Having read it, I can recommend it to any Christian struggling to know what to do in his or her life.
The book is divided into four sections.
The first section presents the traditional teaching of God’s will: His sovereign will for the universe, His moral will from the commands given from Scripture, and His individual will for each person.
What is central is the illustration from page 29, shown below. You see a circle. Outside the circle is God’s sovereign will. The circle and its contents is God’s moral will. The dot is God’s supposed individual will for our lives.
In Section 2 the author shows why this whole teaching about God’s individual will for our lives is wrong, using Scripture for his argument.
In Section 3 the author presents the biblical view, showing us there is no dot in the center and that as long as we, the children of God, obey the Scriptures, the words of Jesus, Paul, and other apostles, we are in God’s moral will and that’s good enough. Our job is to stay in the circle in the picture, and to know what the boundary is.
Section 4 is the complete biblical argument as to why this new way of looking at God’s will is indeed supported by the Bible. The idea is that as long as we remain in the circle of moral will, and there is no prompting by the Spirit, we are free to choose what we think is best. God works with that.
The author recommends one of the best things you can do is read the New Testament over and over and become familiar with, and remember God’s commands, reflecting on God’s word, so in day-to-day life you can know what the Bible tells us to do morally. As the author wrote, in doing this you learn the boundaries of the circle of God’s moral will.

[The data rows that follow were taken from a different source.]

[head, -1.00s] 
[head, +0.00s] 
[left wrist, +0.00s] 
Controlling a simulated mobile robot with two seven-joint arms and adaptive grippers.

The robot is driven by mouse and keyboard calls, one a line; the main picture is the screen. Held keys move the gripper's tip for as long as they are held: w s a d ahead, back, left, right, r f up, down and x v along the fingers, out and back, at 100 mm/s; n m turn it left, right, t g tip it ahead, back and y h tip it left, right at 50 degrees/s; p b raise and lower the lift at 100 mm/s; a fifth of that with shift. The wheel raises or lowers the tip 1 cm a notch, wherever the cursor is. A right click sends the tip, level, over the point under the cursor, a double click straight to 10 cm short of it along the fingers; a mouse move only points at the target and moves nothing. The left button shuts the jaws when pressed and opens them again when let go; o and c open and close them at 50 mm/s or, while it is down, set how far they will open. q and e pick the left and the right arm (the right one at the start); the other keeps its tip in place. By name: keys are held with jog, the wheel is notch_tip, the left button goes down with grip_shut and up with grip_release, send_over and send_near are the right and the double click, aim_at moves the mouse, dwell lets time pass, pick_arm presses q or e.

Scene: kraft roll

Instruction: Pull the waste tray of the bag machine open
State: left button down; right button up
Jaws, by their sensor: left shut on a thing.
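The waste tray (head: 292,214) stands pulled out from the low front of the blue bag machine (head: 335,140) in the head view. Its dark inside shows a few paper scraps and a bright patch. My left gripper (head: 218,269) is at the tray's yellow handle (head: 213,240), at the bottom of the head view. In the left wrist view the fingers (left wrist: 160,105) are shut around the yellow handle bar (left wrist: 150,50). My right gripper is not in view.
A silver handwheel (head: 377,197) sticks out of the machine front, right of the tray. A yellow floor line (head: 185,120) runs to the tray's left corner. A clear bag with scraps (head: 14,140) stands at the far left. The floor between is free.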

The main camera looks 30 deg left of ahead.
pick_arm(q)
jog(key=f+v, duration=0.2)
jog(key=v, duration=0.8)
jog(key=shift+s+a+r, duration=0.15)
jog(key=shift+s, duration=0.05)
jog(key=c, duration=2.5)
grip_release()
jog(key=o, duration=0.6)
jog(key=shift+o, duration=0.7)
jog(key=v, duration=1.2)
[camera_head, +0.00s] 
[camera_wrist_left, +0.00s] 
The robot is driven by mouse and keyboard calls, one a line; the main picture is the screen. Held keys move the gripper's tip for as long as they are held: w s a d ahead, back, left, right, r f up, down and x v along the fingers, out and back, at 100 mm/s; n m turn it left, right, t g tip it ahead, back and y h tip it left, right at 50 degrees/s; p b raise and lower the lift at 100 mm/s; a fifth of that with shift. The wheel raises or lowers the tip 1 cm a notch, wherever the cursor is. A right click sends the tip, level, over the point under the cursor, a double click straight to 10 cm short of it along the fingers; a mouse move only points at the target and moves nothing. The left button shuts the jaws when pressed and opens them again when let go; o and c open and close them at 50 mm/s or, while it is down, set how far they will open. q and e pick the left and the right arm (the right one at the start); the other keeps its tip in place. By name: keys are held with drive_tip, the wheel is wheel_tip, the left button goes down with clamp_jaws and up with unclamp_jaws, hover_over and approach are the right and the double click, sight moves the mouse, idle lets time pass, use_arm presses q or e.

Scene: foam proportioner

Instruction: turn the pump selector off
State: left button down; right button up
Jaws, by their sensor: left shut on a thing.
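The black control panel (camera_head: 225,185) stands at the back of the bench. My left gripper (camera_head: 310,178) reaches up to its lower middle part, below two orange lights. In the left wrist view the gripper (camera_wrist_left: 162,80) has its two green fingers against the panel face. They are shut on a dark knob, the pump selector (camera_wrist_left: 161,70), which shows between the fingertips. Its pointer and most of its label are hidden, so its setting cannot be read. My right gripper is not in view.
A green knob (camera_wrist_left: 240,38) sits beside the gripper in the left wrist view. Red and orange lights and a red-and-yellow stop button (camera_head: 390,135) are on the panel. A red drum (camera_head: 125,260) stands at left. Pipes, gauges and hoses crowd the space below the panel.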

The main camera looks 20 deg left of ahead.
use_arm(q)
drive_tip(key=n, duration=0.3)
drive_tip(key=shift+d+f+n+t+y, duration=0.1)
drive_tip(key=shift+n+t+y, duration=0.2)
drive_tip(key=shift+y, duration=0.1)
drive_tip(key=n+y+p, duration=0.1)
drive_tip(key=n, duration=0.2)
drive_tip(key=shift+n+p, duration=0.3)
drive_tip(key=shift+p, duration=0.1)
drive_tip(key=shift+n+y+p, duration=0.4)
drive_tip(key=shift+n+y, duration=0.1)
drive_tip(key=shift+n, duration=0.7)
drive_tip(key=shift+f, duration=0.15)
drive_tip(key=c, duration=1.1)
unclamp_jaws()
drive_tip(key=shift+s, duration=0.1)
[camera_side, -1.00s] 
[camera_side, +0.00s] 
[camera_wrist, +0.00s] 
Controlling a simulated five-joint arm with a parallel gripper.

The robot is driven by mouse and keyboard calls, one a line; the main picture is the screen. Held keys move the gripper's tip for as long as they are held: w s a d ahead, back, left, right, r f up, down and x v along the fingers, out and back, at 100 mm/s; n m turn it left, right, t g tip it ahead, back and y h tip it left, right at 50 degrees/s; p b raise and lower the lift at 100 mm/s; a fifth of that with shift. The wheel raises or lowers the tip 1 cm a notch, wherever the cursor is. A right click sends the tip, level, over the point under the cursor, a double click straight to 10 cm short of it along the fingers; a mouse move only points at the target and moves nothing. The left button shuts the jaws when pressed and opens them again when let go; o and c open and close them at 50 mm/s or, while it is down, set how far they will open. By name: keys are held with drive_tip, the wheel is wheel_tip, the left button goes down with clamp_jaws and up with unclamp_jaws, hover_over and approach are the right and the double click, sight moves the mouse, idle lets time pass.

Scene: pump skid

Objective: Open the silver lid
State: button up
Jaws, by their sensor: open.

To me this way of looking at God’s will makes sense. Not only do we stop beating ourselves up for not being able to hear the Spirit, but God is big enough to work with any situation we find ourselves in as long as we follow his moral will.
Not only that, but “His perfect will for MY life” does sound like western Christianity, doesn’t it? As servants of Christ, and having been born again, we died to this life (Rom. 6:8, Col. 3:3, Gal. 2:20). God’s “will” for our lives is to live in Him.
My Own Experience
The book reminded me of the things I experienced from the very start in my walk with Christ.
I can remember when Christ first grabbed me—I felt the great need to go through Scripture again and again and again and again to memorize all the important things said for our lives such as Philippians 4:6 and James 1:22, so I could learn how to please this great God who had just saved me from hell.
I also remember the book Experiencing God by Henry and Richard Blackaby, which taught that if you want to know what to do in Christ’s body (and you are not being told directly by the Spirit), just look around you, see what is being done or needed, and jump in.
Even regarding the Signpost message and ministry, the Spirit got through to me in two ways. The first was that the Spirit’s direct promptings set me on a track of research that He knew would cause me to discover the Signposts. The second was that, having discovered it, the dire warning it contains in the form of the Second Signpost caused me to write and publish Daniel Revisited not because of any word from the Spirit directly, but from Habakkuk 2:2-3 and Ezekiel 33:1-6. I believed from the Bible I had a moral responsibility to warn the Church at large.
This whole topic of God’s will can be a hot topic of debate. Take from this post what you will. The bottom line is I do recommend Decision Making as I found it made a compelling argument. Some people may indeed find this helpful for living through the end times.